Do we want to do a watch along?
This is the best regular season game footage from 1970-71 I saw.
My notes from the first period.
This wasn't Orr's best period. He wasn't involved in either Boston goal. He was on the ice for Montreal's goal, and I think he could have played it better. And he didn't have a single end to end rush, as the commentator noted near the end of the period.
That said, Boston looked night and day different with Orr on the ice instead of Ted Green at right defence. Green was a good defender, he could skate and defend well and he knew where to be, but when he was out there instead of Orr, Boston looked slow and laboured to move the puck down the ice. Orr just transformed them.
Orr was in complete command with the puck on his stick, made good decisions on the breakout and set his teammates up to succeed. And the Habs gave him a ton of room, because he was nearly impossible to forecheck when he was playing in control.
Montreal also avoided Orr's side of the ice on the rush, constantly attacking Boston's left defence instead. With one exception which I'll get to.
Some examples of good breakouts by Orr (times are the Youtube time, not the game time).
10:00 - Montreal is set, with Henri Richard at the tip of the spear waiting for Orr to come out behind his net. And Orr still hits Don Marcotte in stride across his blueline with a pass from his own end line.
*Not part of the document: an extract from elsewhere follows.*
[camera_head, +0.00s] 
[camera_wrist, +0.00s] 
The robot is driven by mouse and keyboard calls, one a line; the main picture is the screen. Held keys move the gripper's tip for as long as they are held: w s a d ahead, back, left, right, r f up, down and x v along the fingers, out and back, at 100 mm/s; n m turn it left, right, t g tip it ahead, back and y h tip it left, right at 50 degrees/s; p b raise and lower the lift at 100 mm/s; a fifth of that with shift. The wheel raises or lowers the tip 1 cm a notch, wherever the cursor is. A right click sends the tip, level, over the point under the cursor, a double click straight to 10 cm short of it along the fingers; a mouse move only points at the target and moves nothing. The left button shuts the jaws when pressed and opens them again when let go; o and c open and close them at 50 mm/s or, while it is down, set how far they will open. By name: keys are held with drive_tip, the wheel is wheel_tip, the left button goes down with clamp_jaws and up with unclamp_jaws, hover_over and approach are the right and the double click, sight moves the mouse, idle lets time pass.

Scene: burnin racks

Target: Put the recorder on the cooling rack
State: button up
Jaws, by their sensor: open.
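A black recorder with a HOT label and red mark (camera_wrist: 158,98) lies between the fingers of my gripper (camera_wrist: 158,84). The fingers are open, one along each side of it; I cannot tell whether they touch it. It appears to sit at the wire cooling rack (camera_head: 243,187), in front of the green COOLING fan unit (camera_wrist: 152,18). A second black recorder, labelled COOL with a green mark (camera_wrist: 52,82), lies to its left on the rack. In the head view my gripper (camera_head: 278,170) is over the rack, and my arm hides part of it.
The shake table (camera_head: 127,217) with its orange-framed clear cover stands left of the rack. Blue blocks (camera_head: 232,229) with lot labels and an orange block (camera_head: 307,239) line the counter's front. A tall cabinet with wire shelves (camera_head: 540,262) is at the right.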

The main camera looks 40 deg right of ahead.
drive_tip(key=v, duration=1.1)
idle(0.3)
15:40 - Orr skates it out from behind his own net and beats the first forechecker with a little burst, seemingly effortlessly, and sends a forward in on goal with a pass.
16:10 - Orr has a forechecker on him and a second one in the area and spins out of trouble into open space.
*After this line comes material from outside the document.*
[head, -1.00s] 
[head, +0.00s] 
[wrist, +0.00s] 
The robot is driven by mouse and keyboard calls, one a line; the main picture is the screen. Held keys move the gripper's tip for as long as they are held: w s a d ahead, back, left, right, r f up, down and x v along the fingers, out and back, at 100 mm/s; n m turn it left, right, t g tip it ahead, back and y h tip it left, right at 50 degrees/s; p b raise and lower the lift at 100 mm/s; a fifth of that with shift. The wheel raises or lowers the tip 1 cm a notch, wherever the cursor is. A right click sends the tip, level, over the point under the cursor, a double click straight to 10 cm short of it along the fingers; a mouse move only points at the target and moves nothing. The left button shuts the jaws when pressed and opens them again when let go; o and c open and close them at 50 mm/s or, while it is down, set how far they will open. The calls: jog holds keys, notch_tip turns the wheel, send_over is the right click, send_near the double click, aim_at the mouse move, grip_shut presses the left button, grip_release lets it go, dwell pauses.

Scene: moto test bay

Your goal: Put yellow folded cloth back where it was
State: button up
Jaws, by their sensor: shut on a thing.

16:40, 33:15, 34:00 - some other clean breakouts starting with Orr
35:20 - Orr one-touched the puck out of a scrum in his zone to send Esposito on an end to end rush. Just one touch and one read but it looks like he knew exactly what he was doing.
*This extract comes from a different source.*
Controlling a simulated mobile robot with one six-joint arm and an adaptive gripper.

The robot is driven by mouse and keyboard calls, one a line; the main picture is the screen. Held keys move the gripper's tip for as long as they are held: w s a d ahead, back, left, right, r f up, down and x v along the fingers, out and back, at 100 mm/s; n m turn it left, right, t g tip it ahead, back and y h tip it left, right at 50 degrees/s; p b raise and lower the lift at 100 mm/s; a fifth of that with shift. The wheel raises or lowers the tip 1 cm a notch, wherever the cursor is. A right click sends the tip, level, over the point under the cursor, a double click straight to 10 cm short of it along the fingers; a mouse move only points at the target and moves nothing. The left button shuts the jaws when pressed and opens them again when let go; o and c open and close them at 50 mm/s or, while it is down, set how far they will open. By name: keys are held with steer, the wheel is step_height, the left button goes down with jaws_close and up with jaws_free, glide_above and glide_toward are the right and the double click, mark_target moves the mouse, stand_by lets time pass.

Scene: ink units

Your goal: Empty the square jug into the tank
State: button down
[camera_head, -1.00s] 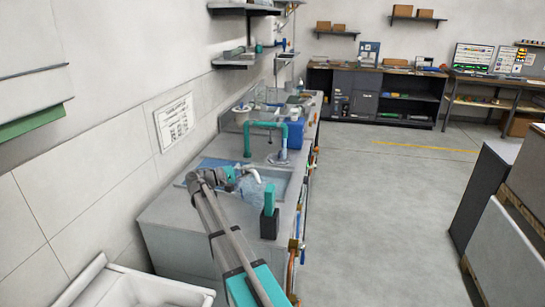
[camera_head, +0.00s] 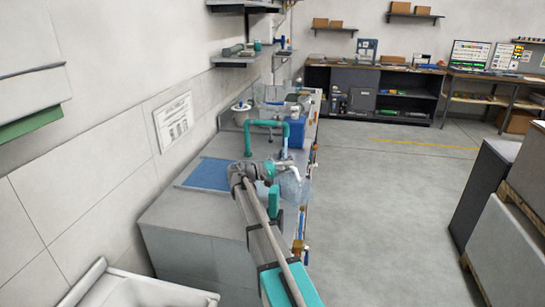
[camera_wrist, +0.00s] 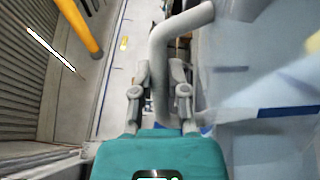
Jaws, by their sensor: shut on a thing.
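The square jug (camera_head: 298,188) is clear and faintly blue, with a pale bent handle (camera_head: 291,167). In the head view it is at the counter's right edge, partly behind my arm. My gripper (camera_wrist: 160,78) is shut on the jug's handle (camera_wrist: 160,45) in the wrist view. The jug's clear body (camera_wrist: 245,75) fills the right side there. I cannot tell how much liquid is in it. A clear open-topped container (camera_head: 270,97) stands at the counter's far end; I cannot tell whether it is the tank.
A blue panel (camera_head: 207,174) lies on the counter (camera_head: 175,215), left of my arm. A teal pipe arch (camera_head: 265,124) and a blue box (camera_head: 297,130) stand beyond the jug. Pipes and valves line the counter's right side. The floor (camera_head: 380,220) to the right is clear.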

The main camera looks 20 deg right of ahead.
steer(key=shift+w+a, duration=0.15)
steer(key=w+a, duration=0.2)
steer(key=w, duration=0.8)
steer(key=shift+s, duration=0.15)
On the other hand, while Orr was in complete control on his side of the red line, he didn't do much offensively after crossing the red line. Both times he carried the puck across, he tested Phil Myhre with a slapshot from the neutral zone. 26:00, 35:00.
Orr did have a couple of turnovers early in the period, both on the same type of play. Montreal had possession of the puck in the zone, Orr got his stick on it, and decided he could clear the zone all on his own by accelerating and stickhandling. Both times he lost it just before his own blueline and Montreal briefly had a 3-on-1 with him out of the play, although they weren't able to get a good chance either time. See 6:50 and 12:40. This is where you'd like to see the decision making be better, and Orr should probably have cut out these one-man zone clearing attempts against a quality opponent.
One offensive zone play for Orr that I liked was on the power play at 17:55. Guy Lapointe clears the puck up the boards to Orr's backhand at the offensive blueline, with Tardif pressuring him. Orr makes one touch and hits the jets to carry the puck across the blueline like Tardif wasn't even there, drawing both Montreal forwards to him and setting up a shot. Just a small play but you don't see that control and decisiveness in a small space too often, combining the touch with the skating.
The Montreal forwards looked faster than the Boston forwards, especially later in the period and especially during the 4-on-4 play.
The 4-on-4 was the one time when Montreal attacked Orr of the rush - see 27:20 - as Lapointe sent Lemaire in with a great pass which started the sequence leading to Montreal's goal. Lemaire passed to Backstrom who passed back to Lemaire, and Dallas Smith made an ill-advised lunge for the return pass, missing and taking himself out of the play. Orr slid to block Lemaire's centering pass and missed, and Montreal defenceman J.C. Tremblay was all alone in front to finish it, with Fred Stanfield too late on the backcheck. Orr maybe should have stayed up and stayed back to play it like a 2-on-1 - although I'm not sure how much they trusted the goalie to stop the shot in those situations, maybe he was expected to take the player with the puck - but Smith and Stanfield both made clear mistakes to my eye.
Speaking of J.C. Tremblay, he was pretty good on the breakout for Montreal. See 25:10, 34:40, 35:05, and some very nice puck-ragging by Tremblay on the penalty kill at 18:45.
On Boston's first goal, Esposito really showed his ability to use his reach and stick skills to vacuum up the puck in the slot area and get it on goal, and then get the rebound on goal again. See 7:50.